Publicada a Lei da Liberdade Econômica: veja os destaques

A Lei nº 13.874/2019, publicada em 20 de setembro de 2019, também denominada como “Lei da Liberdade Econômica”, em razão da conversão da Medida Provisória nº 881/2019, institui, em definitivo, a Declaração de Direitos de Liberdade Econômica e estabelece normas de proteção à livre iniciativa, ao livre exercício da atividade econômica e que versa sobre a atuação do Estado como agente regulador. 

Em informe anterior, apresentamos as linhas gerais sobre a Medida Provisória nº 881/2019. Para este informe, apresentamos uma síntese das principais alterações e destaques da Lei nº 13.874/2019:

Fundamentos e Aplicabilidade

  1. A Lei nº 13.874/19 foi editada com fundamento nos arts. 170, §1º, inciso IV e 174 da Constituição Federal e prevê observância obrigatória no âmbito do Direito Civil, Empresarial, Econômico, Urbanístico e do Trabalho.
  2. As normas de ordenação pública que regulam as atividades econômicas privadas devem ser interpretadas em favor da liberdade econômica, da boa-fé, do respeito aos contratos, aos investimentos e à propriedade.
  3. Haverá também aplicabilidade da referida lei em determinados aspectos de Direito Administrativo, Regulatório e Tributário.

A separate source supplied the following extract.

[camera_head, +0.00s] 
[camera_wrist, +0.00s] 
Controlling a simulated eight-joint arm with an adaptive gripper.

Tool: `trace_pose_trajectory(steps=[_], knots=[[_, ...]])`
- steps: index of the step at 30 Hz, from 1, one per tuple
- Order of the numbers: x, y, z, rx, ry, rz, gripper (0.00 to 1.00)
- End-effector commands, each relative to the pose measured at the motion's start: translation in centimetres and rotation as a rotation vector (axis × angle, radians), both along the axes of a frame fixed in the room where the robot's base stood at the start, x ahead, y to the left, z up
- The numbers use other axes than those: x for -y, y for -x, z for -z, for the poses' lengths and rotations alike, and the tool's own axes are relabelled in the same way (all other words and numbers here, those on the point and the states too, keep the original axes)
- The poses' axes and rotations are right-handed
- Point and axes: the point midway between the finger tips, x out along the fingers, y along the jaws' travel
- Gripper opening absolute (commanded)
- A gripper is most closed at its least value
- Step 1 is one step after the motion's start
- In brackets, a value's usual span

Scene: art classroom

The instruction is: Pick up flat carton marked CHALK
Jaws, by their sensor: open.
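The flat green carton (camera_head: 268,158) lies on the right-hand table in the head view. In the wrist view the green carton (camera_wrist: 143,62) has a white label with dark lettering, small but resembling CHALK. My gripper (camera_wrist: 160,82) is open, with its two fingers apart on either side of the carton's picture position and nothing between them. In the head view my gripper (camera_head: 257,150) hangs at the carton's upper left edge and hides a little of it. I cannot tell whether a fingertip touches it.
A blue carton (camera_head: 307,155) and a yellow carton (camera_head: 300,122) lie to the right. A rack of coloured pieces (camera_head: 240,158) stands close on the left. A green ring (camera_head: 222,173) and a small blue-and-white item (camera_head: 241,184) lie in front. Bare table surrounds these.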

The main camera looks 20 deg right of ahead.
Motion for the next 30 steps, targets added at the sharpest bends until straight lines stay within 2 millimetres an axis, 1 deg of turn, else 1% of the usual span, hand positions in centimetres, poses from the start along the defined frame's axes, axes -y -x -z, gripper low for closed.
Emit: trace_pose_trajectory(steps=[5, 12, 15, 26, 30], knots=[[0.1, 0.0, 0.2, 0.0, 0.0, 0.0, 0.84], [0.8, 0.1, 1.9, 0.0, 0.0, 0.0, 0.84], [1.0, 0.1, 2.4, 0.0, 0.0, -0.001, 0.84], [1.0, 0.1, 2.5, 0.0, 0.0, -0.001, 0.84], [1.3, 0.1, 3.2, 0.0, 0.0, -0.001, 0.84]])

Direitos de Liberdade Econômica

São Direitos relacionados à Liberdade Econômica:

  1. desenvolver atividade econômica (i) de baixo risco sem a necessidade de atos públicos de liberação da atividade econômica; (ii) em qualquer horário ou dia da semana, inclusive feriados, sem que para isso esteja sujeita a cobranças ou encargos adicionais, observadas as normas de proteção ao meio ambiente, os direitos de vizinhança, a legislação trabalhista, os contratos, convenções condominiais ou outro negócio jurídico;
  2. definir livremente (em mercados não regulados) o preço de produtos e de serviços como consequência de alterações da oferta e da demanda;
  3. receber tratamento isonômico de órgãos e de entidades da administração pública quanto ao exercício de atos de liberação da atividade econômica;
  4. gozar de presunção de boa-fé nos atos praticados no exercício da atividade econômica, para os quais as dúvidas de interpretação do direito civil, empresarial, econômico e urbanístico serão resolvidas de forma a preservar a autonomia privada, exceto se houver expressa disposição legal em contrário;
  5. desenvolver, executar, operar ou comercializar novas modalidades de produtos e de serviços quando as normas infralegais se tornarem desatualizadas por força de desenvolvimento tecnológico consolidado internacionalmente;
  6. negócios jurídicos empresariais paritários serão objeto de livre estipulação das partes pactuantes, de forma a aplicar todas as regras de direito empresarial apenas de maneira subsidiária ao avençado, exceto normas de ordem pública;
  7. nas solicitações de atos públicos de liberação da atividade econômica, o particular será cientificado do prazo máximo estipulado para a análise de seu pedido. Transcorrido o prazo fixado, o silêncio da autoridade competente importará aprovação tácita para todos os efeitos, ressalvadas as hipóteses expressamente vedadas em lei;
  8. arquivar qualquer documento por meio de microfilme ou por meio digital, hipótese em que se equiparará a documento físico para todos os efeitos legais e para a comprovação de qualquer ato de direito público. A técnica e os requisitos serão estabelecidos em regulamento;
  9. não ser exigida medida ou prestação compensatória ou mitigatória abusiva, em sede de estudos de impacto ou outras liberações de atividade econômica no direito urbanístico, tendo a Lei nº 13.874/2019 indicado quais são as situações que configuram o referido abuso; e
  10. a administração pública direta ou indireta não poderá mais exigir certidão sem previsão expressa em lei.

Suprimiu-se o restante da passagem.